Melbourne office sales off to a flyer

Melbourne office sales off to a flyer

16 August 2019

Victoria has recorded its highest ever start to the year for office property sales, with $2.6 billion in assets changing hands according to new CBRE data.

CBRE’s Q2 Office MarketView report highlights that Victoria and NSW were the two most active markets in the country in the first half of 2019, as investors continued to seek out office investment opportunities.

A total of $8.5 billion in office property valued at over $5 million changed hands nationally during the six-month period – up 21% on the previous corresponding period.

“Volumes were better than expected, registering the strongest start to a year on record as despite the tightly held nature of the major CBD markets, and the difficulty in recycling capital, owners have been willing to sell for the right price,” CBRE’s head of Capital Markets research, Ben Martin-Henry, said.

“This has resulted in further yield compression across all major markets to a national average of 5.2% for prime stock.”

Mr Martin-Henry noted that the RBA’s announcement of two, 25bps rate cuts since the Federal election meant that investors were now capitalising on rates of sub 3%, which was expected to drive further compression in property yields.

From a Victorian perspective, the $2.6 billion sales tally in the first half represented a slight increase on H1, 2018.

Major acquisitions in H1 included 737 Bourke Street, which was purchased by Charter Hall from Malaysian public services pension fund KWAP for $192m on a ~5% yield. Other significant deals included AEW’s $200 million purchase of 31 Queens Street from Challenger on a ~4.9% yield.
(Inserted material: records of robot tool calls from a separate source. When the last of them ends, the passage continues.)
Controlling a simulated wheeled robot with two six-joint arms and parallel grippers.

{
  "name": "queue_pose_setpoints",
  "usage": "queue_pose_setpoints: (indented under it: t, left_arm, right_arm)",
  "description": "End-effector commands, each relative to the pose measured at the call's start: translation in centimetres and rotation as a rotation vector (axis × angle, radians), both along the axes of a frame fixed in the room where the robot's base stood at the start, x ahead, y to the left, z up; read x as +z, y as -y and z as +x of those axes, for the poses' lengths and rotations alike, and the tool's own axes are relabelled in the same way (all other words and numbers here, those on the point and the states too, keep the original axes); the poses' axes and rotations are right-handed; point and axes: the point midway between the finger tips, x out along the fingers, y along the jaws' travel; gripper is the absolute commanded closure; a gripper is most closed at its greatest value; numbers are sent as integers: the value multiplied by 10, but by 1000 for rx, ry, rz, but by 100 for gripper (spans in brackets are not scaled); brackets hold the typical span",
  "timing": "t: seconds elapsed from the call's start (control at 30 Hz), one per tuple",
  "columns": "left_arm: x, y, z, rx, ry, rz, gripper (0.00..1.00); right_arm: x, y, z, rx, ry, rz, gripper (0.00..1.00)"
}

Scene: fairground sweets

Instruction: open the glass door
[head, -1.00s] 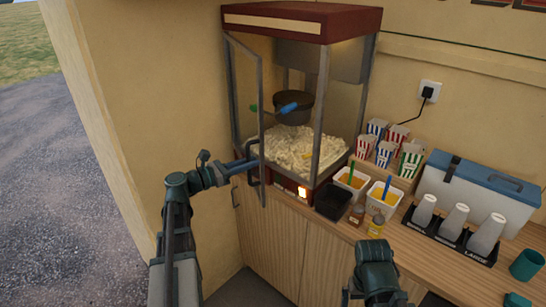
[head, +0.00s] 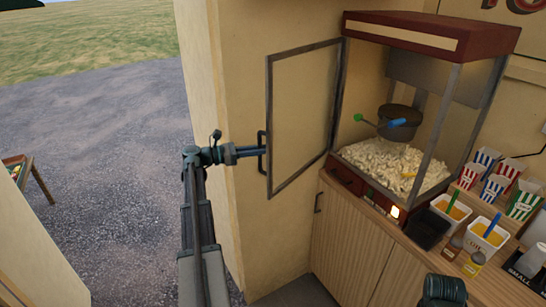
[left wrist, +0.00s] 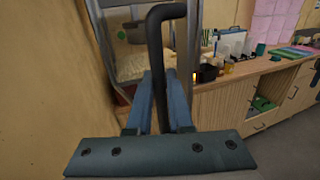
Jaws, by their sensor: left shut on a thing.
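The glass door (head: 303,118) of the popcorn machine (head: 430,45) stands swung wide to the left in the head view, hinged at the machine's left front post. Its dark handle (head: 262,152) is on the door's free edge. My left gripper (head: 258,151) is shut on this handle. The left wrist view shows the handle (left wrist: 163,35) running down between the blue fingers (left wrist: 160,100). The machine's front is open, with popcorn (head: 396,167) and a dark kettle (head: 399,120) inside. Of my right arm (head: 443,290), only a part shows at the bottom; its fingers are not visible.
The machine stands on a wooden counter (head: 350,225). A black tray (head: 428,232), tubs with scoops (head: 484,238) and striped popcorn boxes (head: 495,186) stand to its right. The wall (head: 235,60) is close behind the door. Open gravel (head: 90,120) lies at the left.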

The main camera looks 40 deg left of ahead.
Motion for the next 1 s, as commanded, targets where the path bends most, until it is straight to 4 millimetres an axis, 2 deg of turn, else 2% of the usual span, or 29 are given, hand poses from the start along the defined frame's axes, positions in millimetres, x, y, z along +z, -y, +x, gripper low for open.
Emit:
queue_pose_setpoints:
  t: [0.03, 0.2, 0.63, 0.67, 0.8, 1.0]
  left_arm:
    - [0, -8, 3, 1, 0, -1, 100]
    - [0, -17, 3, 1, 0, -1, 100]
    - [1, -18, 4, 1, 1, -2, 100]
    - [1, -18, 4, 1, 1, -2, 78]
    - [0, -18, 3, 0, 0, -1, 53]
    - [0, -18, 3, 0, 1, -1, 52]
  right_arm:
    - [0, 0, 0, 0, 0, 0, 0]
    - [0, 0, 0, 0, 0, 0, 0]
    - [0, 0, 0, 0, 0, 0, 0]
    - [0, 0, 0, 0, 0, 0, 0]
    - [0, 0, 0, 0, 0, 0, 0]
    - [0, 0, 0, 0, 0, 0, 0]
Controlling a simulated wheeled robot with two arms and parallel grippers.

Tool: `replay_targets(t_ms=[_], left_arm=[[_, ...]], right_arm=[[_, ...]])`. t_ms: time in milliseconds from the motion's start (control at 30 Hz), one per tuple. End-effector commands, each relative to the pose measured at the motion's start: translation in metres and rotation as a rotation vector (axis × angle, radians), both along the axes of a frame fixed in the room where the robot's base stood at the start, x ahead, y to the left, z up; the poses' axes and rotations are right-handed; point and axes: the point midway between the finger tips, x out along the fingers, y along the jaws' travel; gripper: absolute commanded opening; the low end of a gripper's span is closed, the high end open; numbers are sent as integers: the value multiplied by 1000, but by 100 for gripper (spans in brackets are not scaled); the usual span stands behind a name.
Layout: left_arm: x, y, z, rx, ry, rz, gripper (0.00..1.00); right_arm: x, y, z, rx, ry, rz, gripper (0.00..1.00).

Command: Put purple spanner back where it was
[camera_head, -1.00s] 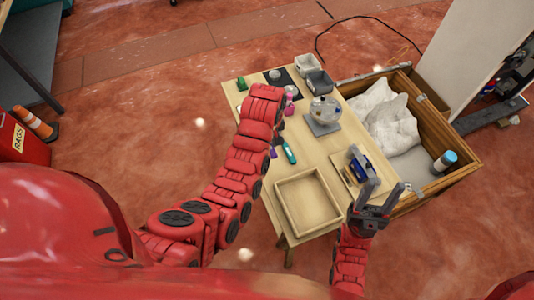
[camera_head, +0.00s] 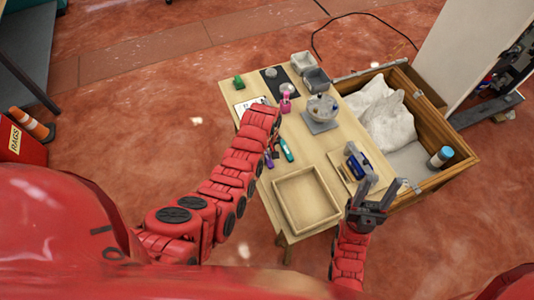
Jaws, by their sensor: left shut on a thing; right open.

However, CBRE Senior Director, Capital Markets – Office, Neva Courts noted; “While the value of Melbourne CBD office transactions in H1 2019 was high, there is still a significant volume of domestic and offshore capital with an increasing urgency to be deployed.  Genuine buyers need to be aggressively pricing rent growth to unlock acquisition opportunities.”

Activity was slower in the sub $100m CBD market volumes due to limited availability, with only two offerings in the $50-$100m price bracket, versus six during H1, 2018.

CBRE Middle Markets Director Josh Rutman said; “The shortage of opportunities is leading to aggressive competition from private investors and smaller unlisted funds when sub $100 million assets are listed for sale, which is resulting in a significant capital value uplift for owners.”

Outside the CBD, sales activity dropped during the first half, ahead of a flurry of activity post the Federal election, Mr Rutman said.

He noted that private and high net worth investors remained active, with a large proportion of buyers originating from Malaysia, Singapore, Hong Kong, Macau and mainland China.

“The metropolitan office market risk premium vs the Melbourne CBD has narrowed as investors become increasingly comfortable with non-CBD investments, given the strength of tenant demand, effective rental growth and strong absorption figures in key suburban markets such as St Kilda Road, Richmond, Hawthorn and South Melbourne,” Mr Rutman said.